• _DIRECTION_
Look through the data below and extract, unchanged, the lines from the one that contains "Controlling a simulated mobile" to the one that contains "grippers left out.", both included.
+++ ITEMS
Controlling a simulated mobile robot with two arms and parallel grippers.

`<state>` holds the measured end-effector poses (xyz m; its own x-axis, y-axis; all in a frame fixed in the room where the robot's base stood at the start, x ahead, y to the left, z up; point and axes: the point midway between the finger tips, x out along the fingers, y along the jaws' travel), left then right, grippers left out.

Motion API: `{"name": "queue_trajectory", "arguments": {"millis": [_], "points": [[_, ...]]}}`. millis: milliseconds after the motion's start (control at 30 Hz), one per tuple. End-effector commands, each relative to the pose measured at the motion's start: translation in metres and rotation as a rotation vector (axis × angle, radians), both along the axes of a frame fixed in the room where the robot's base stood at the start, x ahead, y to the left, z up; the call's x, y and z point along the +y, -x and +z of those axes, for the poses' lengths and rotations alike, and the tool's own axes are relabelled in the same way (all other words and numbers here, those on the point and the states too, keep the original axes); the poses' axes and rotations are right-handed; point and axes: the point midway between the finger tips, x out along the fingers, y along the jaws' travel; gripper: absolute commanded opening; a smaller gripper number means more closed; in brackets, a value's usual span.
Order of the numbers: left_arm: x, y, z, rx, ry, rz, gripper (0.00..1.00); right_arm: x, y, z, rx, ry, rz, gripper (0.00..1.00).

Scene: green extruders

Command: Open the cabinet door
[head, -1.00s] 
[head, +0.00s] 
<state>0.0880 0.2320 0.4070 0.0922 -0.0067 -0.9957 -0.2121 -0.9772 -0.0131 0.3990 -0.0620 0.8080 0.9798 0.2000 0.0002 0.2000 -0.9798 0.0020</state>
++++++
+++ ITEMS
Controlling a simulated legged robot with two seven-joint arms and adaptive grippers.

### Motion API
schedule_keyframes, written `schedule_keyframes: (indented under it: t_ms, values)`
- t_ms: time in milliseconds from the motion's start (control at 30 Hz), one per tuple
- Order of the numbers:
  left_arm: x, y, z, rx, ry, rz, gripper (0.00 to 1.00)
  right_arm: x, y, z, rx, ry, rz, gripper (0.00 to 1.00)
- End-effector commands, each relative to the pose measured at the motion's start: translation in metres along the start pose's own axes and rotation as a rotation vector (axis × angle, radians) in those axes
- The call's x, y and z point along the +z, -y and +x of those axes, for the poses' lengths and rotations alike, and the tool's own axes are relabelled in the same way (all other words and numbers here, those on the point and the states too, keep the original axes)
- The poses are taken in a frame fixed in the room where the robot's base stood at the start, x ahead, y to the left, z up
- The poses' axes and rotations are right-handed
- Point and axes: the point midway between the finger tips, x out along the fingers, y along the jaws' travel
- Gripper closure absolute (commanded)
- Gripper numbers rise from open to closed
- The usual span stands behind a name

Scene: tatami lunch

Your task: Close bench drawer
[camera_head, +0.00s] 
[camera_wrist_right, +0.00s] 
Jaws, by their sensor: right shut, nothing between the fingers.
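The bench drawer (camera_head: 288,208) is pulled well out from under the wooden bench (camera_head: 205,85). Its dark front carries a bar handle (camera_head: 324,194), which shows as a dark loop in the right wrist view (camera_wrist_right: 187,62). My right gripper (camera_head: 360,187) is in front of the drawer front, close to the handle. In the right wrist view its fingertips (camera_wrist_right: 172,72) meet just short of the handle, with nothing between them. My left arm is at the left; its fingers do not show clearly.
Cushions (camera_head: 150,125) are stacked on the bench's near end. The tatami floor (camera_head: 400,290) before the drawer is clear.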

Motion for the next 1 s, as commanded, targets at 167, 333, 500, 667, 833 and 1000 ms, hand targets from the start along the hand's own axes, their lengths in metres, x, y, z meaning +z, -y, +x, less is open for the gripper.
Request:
++++++
+++ ITEMS
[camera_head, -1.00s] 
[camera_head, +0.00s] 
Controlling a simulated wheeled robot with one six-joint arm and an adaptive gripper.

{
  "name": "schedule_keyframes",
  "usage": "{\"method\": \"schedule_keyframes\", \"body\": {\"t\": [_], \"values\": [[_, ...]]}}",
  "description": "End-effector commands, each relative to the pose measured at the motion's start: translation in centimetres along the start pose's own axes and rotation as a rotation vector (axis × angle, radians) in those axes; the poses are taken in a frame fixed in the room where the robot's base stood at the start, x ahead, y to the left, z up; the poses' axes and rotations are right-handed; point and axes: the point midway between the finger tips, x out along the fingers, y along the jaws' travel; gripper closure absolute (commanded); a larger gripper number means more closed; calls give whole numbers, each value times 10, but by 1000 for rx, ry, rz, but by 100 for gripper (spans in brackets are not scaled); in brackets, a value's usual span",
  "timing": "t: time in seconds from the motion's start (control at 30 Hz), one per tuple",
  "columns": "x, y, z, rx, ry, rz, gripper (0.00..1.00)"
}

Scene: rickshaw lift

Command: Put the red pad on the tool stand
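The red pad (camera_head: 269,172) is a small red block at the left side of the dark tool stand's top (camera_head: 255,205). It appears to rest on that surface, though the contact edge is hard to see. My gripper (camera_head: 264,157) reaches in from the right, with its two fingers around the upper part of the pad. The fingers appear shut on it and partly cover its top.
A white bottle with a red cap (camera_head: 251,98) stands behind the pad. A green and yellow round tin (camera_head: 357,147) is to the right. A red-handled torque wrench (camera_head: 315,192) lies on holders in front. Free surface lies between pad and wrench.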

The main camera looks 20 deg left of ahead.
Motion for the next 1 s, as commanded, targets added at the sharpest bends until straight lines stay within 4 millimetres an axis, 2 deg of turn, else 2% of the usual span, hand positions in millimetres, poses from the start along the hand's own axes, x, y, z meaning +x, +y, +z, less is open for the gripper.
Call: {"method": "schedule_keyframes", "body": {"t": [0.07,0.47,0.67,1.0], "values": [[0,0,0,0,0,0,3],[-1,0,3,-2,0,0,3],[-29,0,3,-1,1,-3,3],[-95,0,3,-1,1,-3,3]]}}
++++++
• _EXERCISE SOLUTION_
Controlling a simulated mobile robot with two arms and parallel grippers.

`<state>` holds the measured end-effector poses (xyz m; its own x-axis, y-axis; all in a frame fixed in the room where the robot's base stood at the start, x ahead, y to the left, z up; point and axes: the point midway between the finger tips, x out along the fingers, y along the jaws' travel), left then right, grippers left out.

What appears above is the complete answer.